Il carcere non deve essere un luogo dove si finisce, ma da dove si ricomincia

 

Il dato che i costi del sistema penitenziario ogni anno si misurano intorno ai 3 miliardi di euro con risultati solo in casi limitati positivi sulla rieducazione, e che la diminuzione di un solo punto percentuale della recidiva corrisponde ad un risparmio per la collettività di circa 51 milioni di euro, impone una domanda: ma quei soldi pubblici non possono essere utilizzati in un altro modo per far risparmiare la società e nel frattempo restituirle persone intenzionate a vivere finalmente nel rispetto della legalità?

La soluzione possibile al sovraffollamento, ma anche quella che darebbe un senso alle pene credo sia semplicemente l’applicazione di quella legge che prevede di far scontare una parte della pena fuori dal carcere con le misure alternative. Quando i giudici ci hanno dato anni di galera senza andarci giù tanto leggeri, ci hanno detto che è stata rispettata la legge, però quando bisogna dare la possibilità di ricominciare sembra difficile fare la stessa cosa, cioè rispettare e applicare la legge.

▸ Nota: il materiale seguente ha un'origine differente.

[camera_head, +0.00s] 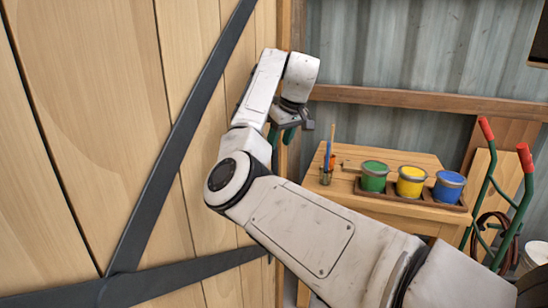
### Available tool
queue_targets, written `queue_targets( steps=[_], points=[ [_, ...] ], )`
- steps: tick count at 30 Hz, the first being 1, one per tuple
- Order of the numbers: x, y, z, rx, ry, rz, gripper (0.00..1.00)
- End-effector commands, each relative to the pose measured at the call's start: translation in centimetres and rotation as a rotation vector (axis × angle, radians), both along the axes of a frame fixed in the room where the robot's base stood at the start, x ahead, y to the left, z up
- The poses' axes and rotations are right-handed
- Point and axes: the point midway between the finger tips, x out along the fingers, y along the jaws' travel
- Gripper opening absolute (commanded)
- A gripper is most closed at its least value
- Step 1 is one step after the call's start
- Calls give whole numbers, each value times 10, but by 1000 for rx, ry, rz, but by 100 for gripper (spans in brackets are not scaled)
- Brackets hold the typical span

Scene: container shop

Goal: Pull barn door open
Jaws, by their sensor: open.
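The barn door (95,110) fills the left of the head view. It is made of pale upright planks with dark metal straps (183,140) crossing it. My white arm reaches from the lower right up to the door's right part. My gripper (282,140) is beyond the forearm, near the door's right edge, pointing down, and partly hidden by my arm. I cannot see a handle, and I cannot tell whether the gripper touches the door.
A wooden table (420,222) behind my arm holds green (374,176), yellow (410,181) and blue (448,187) paint cans in a tray, and a brush jar (325,176). A green hand truck (505,200) with red grips stands at the right. A corrugated wall (400,45) is behind.

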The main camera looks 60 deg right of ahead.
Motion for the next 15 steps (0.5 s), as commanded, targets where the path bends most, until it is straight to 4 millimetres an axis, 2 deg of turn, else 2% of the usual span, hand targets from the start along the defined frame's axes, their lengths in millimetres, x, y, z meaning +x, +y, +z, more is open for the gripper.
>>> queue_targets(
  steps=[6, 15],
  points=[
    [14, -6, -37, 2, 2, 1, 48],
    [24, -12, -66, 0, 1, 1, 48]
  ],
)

Ai detenuti stranieri dovrebbero invece concedere in fretta le espulsioni e permettere a tutti, indipendentemente dai reati, di usufruire di questa possibilità di essere espulsi negli ultimi due anni della pena oppure, come opzione, fare le espulsioni a due terzi della pena come in Germania per certi reati. Io personalmente firmerei subito di andare via da qui e se poi tornassi so benissimo che dovrei accettare di fare tutta la pena rimasta senza lamentarmi, con in più uno o due anni aggiuntivi per la nuova violazione della legge.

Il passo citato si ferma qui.